Zhengzhou exchange may delay thermal coal futures

By Wang Jiamei in Shanghai Source:Global Times Published: 2013-5-19 21:43:01

The Zhengzhou Commodity Exchange (ZCE), one of China's three futures exchanges, may introduce trading of thermal coal futures later than expected thanks to contract design problems, the China Energy News reported Sunday, citing an insider close to the matter.

The ZCE modified the contract after exchange officials realized that they had overlooked blending practices routinely employed by thermal coal users, a mistake which may push back the contract's debut until the second half of this year, the anonymous source said. The ZCE was unreachable for comment Sunday.

"It's typical for domestic power plants to blend high-heating-value thermal coal with lower-value coal as a way to promote efficiency and reduce costs, so delivery problems could emerge if the contract isn't designed with this in mind," Guan Dali, a coal analyst with market intelligence firm chem365.net, told the Global Times.

The pricing of thermal coal - the most common variety of coal in China - has drawn increasing attention from regulators over the past several years. Industry statistics show that China's coal output reached 3.65 billion tons last year, 2.91 billion tons of which were thermal coal. Meanwhile, the country's power producers consumed about 1.94 billion tons of thermal coal in 2012.

It was in October 2012 that the State Council approved the ZCE's application to create futures contracts for the commodity in an effort to give China more of a voice in international coal pricing. According to the exchange's proposal, the contract's lot size is 100 tons with a minimum price fluctuation of 0.2 yuan ($0.03) per ton. The daily price limit of the contract is also currently set at 4 percent above or below the closing price from the previous trading day, with the minimum margin requirement set at 5 percent of the contract's value.

Yet considering the current trading situation with coking coal, Guan from chem365.net questioned whether the thermal coal contract would actually help the industry hedge against pricing risks.

"If the industry's involvement with the new contract is low, as is the case with coking coal, the product will have little impact on the spot market," he added.

The Dalian Commodity Exchange instituted coking coal futures trading on March 22, yet most deals so far have been struck by institutional investors rather than coal producers and consumers.
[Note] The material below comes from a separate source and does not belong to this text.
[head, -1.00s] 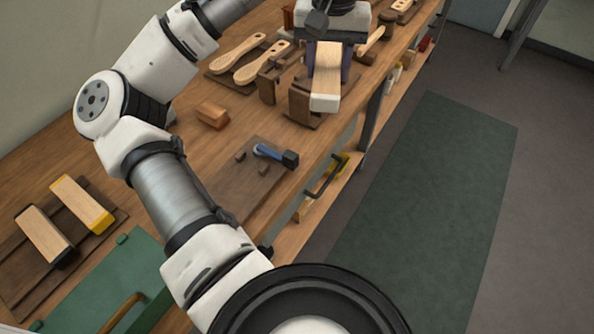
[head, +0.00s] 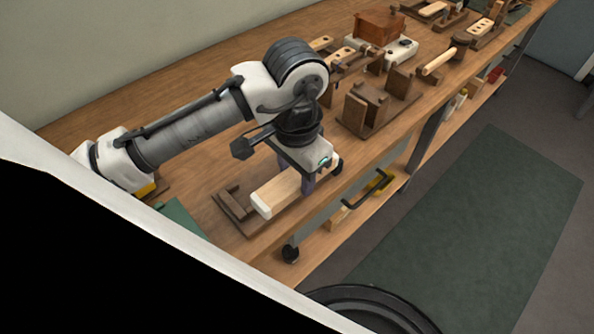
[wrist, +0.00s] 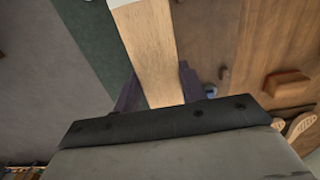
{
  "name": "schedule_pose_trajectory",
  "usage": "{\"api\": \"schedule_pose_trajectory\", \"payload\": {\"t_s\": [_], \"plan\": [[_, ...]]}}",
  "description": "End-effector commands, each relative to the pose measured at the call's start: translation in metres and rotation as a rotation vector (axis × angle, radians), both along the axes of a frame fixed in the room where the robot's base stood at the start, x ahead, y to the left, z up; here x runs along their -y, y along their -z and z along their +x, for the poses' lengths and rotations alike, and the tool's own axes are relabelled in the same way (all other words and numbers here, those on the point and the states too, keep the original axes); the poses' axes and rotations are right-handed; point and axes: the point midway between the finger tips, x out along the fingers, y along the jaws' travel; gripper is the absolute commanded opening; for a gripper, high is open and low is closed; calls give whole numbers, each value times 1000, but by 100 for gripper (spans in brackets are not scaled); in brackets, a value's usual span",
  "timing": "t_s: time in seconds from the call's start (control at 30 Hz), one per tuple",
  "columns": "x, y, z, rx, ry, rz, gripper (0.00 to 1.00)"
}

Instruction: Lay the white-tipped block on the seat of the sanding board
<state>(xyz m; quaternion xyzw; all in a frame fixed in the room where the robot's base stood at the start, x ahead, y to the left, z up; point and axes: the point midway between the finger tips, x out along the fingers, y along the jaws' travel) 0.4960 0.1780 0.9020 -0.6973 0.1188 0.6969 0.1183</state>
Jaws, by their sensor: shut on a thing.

"Domestic coal producers are not accustomed to being proactive in the capital market, which stems from their robust profitability over the past decade when thermal coal was generally in short supply," said Guan, adding, "And then there's government intervention in the market."

The National Development and Reform Commission (NDRC), the country's top economic planner, took its hand off the thermal coal market at the beginning of this year. Previously, the NDRC had capped thermal coal prices and organized coal price negotiations between suppliers and power plants on an annual basis.

"Only once the market becomes bearish on coal will producers consider using the tool  against price adjustments," Guan said.